Ostensibly a ghostwritten political promotion for his California gubernatorial aspirations, Reagan mentions nary a word of his political ambitions until the last couple of pages. But he slips in a sentence now and then so we know he's really qualified. Take his long experience as a lifeguard for instance. "Life guarding provides one of the best vantage points in the world to learn about people," says Reagan. "During my career at the park I saved seventy-seven people." Funny thing though, all the "victims" accused Reagan of trying to play the hero. Ronnie admits it. In football, he recalls, "the lure of sweat and action always pulled me back to the game--despite the fact that I was a scrawny, undersized, underweight nuisance, who insisted on getting in the way of the more skillful." Forty years later, he hasn't changed much.

Abundant Bathos

Apart from occasional pseudo-political comments on something like Communism ("Perhaps like the measles it will always be with us") Reagan's book consists of a series of sentimental vignettes. We see Reagan as a child carrying his drunk father in off the porch, as a high school boy beating out his best friend for a girl, as a Hollywood actor on the set of countless grade "B" movies, recounting funnies about the stars.

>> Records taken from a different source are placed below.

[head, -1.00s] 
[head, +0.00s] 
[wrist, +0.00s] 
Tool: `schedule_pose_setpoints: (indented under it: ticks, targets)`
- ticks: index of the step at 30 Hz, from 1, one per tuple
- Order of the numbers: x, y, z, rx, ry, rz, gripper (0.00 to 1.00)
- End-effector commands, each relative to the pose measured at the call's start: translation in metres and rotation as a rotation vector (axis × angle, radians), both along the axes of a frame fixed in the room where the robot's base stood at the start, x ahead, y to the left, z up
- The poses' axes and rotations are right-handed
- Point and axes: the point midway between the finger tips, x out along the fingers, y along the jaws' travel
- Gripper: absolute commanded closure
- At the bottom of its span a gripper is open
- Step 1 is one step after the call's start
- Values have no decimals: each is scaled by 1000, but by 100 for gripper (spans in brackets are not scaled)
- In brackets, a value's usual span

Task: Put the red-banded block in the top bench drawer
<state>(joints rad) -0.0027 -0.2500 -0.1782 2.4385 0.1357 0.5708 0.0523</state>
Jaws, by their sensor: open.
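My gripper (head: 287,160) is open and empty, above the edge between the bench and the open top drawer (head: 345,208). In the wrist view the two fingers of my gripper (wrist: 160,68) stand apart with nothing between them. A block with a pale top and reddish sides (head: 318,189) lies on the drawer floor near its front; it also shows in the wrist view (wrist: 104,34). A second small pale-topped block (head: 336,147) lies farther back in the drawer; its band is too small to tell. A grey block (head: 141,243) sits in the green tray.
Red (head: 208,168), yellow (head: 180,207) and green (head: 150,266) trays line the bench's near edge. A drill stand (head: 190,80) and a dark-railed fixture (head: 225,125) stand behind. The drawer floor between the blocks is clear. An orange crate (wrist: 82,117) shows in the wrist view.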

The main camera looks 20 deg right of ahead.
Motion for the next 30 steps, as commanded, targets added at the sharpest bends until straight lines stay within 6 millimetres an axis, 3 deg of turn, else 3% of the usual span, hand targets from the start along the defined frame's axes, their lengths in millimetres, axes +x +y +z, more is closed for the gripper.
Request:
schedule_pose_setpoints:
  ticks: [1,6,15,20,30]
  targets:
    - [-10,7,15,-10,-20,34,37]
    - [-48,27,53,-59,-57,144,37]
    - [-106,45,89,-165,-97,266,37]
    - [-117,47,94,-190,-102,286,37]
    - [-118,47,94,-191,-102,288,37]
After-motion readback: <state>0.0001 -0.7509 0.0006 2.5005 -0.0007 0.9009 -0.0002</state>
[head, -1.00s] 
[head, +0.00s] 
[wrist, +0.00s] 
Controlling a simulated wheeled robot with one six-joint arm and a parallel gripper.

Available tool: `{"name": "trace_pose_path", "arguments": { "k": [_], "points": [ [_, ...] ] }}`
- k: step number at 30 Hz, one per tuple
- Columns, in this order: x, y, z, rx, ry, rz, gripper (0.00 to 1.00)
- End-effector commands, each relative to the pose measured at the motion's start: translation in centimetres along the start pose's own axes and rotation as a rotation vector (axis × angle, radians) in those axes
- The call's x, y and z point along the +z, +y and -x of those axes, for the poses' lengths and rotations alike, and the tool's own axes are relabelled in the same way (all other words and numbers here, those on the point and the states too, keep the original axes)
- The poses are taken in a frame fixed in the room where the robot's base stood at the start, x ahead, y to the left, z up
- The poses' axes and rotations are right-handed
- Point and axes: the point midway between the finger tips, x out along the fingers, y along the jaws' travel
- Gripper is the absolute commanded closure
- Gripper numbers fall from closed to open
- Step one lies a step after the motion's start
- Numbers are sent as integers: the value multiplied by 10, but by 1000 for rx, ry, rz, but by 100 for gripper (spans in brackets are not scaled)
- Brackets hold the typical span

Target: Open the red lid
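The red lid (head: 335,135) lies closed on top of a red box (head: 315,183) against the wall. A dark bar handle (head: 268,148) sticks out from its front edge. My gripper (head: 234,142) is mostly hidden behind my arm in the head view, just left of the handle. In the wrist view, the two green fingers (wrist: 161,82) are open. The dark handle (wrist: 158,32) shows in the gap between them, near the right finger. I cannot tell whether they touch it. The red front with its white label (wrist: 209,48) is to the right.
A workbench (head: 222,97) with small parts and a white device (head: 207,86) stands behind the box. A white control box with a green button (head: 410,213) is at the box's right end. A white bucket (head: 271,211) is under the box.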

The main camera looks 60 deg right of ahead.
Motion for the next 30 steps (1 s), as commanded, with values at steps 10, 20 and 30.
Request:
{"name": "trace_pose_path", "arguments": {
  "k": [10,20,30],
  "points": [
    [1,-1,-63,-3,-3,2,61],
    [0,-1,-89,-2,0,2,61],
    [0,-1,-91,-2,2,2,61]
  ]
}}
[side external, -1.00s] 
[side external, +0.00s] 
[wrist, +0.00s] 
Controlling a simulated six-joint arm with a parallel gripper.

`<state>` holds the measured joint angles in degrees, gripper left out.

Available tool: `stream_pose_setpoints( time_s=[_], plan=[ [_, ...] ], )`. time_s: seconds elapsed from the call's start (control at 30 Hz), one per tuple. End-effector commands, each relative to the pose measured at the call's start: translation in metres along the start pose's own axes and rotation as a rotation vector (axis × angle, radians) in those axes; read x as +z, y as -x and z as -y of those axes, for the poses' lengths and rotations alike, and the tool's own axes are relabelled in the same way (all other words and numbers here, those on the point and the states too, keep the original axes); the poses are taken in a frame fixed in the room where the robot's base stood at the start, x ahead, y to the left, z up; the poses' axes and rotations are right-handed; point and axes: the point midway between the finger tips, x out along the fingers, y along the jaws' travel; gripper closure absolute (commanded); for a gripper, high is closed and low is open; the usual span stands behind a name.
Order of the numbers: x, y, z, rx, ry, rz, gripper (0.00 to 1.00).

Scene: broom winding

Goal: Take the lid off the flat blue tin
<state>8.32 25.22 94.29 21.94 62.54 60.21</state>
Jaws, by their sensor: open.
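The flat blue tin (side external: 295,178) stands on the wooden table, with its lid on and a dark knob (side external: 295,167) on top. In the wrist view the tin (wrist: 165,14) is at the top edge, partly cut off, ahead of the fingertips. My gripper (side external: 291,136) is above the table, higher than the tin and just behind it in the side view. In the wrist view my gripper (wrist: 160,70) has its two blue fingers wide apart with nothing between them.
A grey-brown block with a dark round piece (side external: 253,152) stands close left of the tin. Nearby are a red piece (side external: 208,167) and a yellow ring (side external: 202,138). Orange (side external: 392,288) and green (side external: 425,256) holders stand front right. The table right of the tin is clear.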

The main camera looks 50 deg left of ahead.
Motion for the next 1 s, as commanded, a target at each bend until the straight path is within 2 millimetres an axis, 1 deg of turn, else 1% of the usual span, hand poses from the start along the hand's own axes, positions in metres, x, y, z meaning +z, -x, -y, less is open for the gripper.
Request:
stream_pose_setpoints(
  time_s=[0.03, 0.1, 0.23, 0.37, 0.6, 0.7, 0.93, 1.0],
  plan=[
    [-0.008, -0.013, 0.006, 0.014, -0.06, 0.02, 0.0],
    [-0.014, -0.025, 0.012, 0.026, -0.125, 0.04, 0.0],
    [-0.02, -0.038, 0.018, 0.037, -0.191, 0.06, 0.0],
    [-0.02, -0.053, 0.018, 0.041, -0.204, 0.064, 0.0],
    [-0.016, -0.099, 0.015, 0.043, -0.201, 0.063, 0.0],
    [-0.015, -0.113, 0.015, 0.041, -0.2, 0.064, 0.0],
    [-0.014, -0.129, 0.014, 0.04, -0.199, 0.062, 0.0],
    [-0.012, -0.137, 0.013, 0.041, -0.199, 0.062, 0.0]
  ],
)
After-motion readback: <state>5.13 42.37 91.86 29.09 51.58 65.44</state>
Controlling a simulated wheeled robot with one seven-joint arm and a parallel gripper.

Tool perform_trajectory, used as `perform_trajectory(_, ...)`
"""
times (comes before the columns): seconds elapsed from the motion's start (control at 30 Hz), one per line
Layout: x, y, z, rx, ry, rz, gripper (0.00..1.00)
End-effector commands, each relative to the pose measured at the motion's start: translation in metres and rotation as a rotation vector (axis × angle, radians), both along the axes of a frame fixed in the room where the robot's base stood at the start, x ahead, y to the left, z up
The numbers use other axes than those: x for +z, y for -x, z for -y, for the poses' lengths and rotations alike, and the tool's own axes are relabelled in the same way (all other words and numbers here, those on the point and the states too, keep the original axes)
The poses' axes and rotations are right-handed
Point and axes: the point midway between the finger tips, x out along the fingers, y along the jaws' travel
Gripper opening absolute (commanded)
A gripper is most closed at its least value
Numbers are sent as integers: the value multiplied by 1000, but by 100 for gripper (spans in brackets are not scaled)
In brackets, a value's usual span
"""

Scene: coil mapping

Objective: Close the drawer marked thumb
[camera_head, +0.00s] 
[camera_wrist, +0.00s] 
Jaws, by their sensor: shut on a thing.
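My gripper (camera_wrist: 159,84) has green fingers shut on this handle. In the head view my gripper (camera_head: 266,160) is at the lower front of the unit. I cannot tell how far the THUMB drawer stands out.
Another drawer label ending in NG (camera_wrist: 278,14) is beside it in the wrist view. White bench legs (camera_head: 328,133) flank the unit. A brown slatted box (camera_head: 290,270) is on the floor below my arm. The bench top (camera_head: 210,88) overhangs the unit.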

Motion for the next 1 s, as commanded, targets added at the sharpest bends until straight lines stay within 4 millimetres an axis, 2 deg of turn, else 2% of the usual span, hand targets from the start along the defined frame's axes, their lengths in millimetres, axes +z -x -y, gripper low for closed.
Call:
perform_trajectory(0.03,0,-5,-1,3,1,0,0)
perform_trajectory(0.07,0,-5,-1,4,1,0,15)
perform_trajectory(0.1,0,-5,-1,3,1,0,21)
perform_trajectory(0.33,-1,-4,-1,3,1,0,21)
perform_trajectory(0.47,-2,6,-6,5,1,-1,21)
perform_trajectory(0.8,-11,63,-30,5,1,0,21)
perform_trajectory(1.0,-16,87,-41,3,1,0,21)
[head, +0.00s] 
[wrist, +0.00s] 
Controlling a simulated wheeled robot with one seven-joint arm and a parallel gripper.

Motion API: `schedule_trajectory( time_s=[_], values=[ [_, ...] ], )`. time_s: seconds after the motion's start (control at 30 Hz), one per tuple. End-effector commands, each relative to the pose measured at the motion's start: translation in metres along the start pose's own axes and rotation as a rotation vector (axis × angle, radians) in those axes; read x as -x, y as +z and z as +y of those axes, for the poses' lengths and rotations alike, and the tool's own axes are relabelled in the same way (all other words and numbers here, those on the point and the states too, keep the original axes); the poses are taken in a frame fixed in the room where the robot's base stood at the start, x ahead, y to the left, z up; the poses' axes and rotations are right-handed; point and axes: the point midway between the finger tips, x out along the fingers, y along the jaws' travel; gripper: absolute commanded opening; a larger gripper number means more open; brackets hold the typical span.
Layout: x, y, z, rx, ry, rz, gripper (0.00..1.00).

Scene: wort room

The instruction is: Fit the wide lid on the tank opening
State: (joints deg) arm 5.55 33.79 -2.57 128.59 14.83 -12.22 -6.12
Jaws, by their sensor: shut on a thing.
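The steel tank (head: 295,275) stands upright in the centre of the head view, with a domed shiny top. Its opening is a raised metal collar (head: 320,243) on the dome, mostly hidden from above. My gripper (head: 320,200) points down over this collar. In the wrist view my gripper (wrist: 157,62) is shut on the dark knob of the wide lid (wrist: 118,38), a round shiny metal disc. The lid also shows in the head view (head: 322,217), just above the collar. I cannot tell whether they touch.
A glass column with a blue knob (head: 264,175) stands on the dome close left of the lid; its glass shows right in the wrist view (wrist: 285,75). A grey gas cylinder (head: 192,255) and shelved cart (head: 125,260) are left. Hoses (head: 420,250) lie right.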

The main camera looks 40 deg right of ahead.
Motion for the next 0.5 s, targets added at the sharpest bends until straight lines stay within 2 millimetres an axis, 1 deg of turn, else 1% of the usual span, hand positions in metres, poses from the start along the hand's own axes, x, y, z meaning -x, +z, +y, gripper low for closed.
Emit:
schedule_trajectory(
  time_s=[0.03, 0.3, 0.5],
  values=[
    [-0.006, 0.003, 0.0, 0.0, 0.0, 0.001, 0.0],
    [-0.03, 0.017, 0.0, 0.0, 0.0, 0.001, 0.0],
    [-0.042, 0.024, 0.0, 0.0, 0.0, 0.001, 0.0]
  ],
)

Actually, it's all rather engaging for a while, because Reagan's ghostwrites in a sassy, colloquial style that cries, "Look at me." But it's overdone, and soon becomes too cute and too flippant. Even in serious moments, such as the single paragraph summary of his divorce from actress Jane Wyman. Reagan parodies his suffering "if you hit us we bruise, if you cut us (forgive me Shakespeare) we bleed."

A political epiphany (which occurred at a meeting of an organization known as HICCASP,) made Reagan a zealous conservative. But his is a political philosophy tending towards statistical distortion and logical absurdity. Claiming, for example, that every participant in the Job Corps costs the government $4,700 yearly, Reagan states, "We can send them to Harvard for $2700 a year. Of course, don't get me wrong, I'm not suggesting Harvard as the answer to prevent juvenile delinquency."

It's awfully easy to pick on Ronald Reagan, and I might get to feeling sorry for him, if I weren't convinced that he possesses a masochist's love of suffering. Just look at the evidence. Back on the gridiron, Reagan had "a collection of the largest purplish black bruises possible. More than once I must have been a walking coagulation." Still, he reminisces, "those were the happiest times of my life." In politics, Reagan found himself "misrepresented, cursed, vilified, denounced and libeled. Yet it was by far the most fascinating part of my life."

Even the book's title is morbid; it comes from the movie, "King's Row" in which Reagan, discovering that both his legs have been amputated, utters the anguished line, "Where's the rest of me?" And the first chapter begins "with a close-up of a bottom as the newly born Reagan gets whacked into consciousness.

One must conclude that Reagan is entering the California governor's race in search of a similar experience. I only hope that California voters know how to oblige him.